From now until Roethlisberger’s exit, Steelers victories will continue to have an asterisk. They’re not the team they purported to be. They’re condoning what is, at best, colossally reprehensible behavior, and at worst, a crime surpassed only by murder. But Heinz Ward isn’t that guy, nor is Troy Polamalu. I can’t bring myself to cheer for him, but I can root for the other guys. I can’t give up a lifetime of family tradition because of the actions of one horrible person, and the act of the people in charge.
A few years back, I attended the August 6, 2007 home Giants game, when everyone was on watch for Barry Bonds’ 756th home run. He didn’t hit it that night, but I remember feeling so thrilled to maybe be able to witness it… but also feeling a little relieved when it didn’t happen. Maybe he won’t hit it after all, I thought. He did, of course–the next night, the bastard–and I was kind of excited to be here for that part of the city’s history. But not really, because he had a big ol’ asterisk in the shape of a needle besides his name, and always will.
When we won the World Series last year, though, without Bonds and his amped-up biceps, his needles and his home runs? THAT was fantastic. And I can look forward to the day when Roethlisberger is gone, and the games are asterisk-less, and we can all wear the black and gold with pride again.

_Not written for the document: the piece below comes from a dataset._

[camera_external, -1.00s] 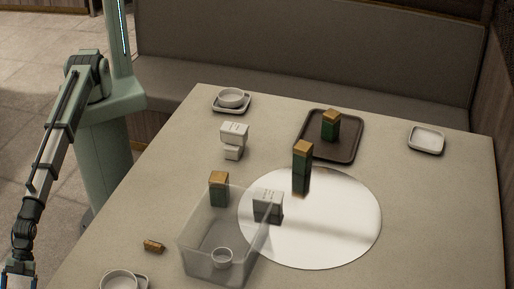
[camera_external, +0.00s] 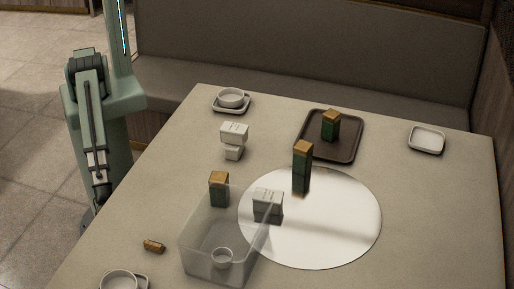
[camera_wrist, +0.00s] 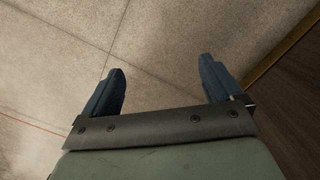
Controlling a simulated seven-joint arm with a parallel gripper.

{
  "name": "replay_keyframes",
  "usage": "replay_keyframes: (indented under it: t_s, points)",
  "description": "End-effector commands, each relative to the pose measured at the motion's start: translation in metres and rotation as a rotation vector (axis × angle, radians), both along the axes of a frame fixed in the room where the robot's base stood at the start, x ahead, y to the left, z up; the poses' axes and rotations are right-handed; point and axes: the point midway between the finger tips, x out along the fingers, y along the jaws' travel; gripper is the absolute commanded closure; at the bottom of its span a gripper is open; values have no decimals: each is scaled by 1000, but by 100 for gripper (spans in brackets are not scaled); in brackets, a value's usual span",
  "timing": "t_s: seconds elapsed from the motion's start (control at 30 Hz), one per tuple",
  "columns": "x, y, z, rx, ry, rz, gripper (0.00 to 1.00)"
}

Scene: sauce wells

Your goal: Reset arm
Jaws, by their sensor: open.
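My gripper (camera_wrist: 160,83) shows in the wrist view with its two blue fingers spread wide apart and nothing between them. The wrist camera faces the tiled floor (camera_wrist: 165,35). In the external view my arm is folded down close beside its green column, left of the table (camera_external: 400,225). The gripper itself cannot be made out in that view. The arm is clear of everything on the table.
A dark tray (camera_external: 347,151) holds another green box (camera_external: 331,126). A brown block (camera_external: 154,246) lies near the left edge.

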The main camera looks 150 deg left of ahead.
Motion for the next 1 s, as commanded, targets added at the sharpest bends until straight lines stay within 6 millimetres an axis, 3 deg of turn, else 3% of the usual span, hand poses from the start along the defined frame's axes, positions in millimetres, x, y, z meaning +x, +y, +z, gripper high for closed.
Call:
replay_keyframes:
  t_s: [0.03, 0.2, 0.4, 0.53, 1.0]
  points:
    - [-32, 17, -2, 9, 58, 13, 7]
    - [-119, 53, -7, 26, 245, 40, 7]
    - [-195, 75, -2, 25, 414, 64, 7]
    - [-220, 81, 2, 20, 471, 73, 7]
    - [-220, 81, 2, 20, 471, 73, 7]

*** My sister Samantha commented on Facebook and the comment didn’t transfer here, so I wanted to give her her say: “I did not say that Ben had definitively changed. I said that I liked to believe that people, including Ben, are capable of changing. That doesn’t make what happened (either the at best or at worst case scenarios) any less stomach-turning. And I still like it better when they win.” I remembered her saying that people around him had testified that he seemed to have changed, and that she believed he was capable of it. I didn’t mean to misrepresent what she said–she was as disgusted with the whole thing as I was!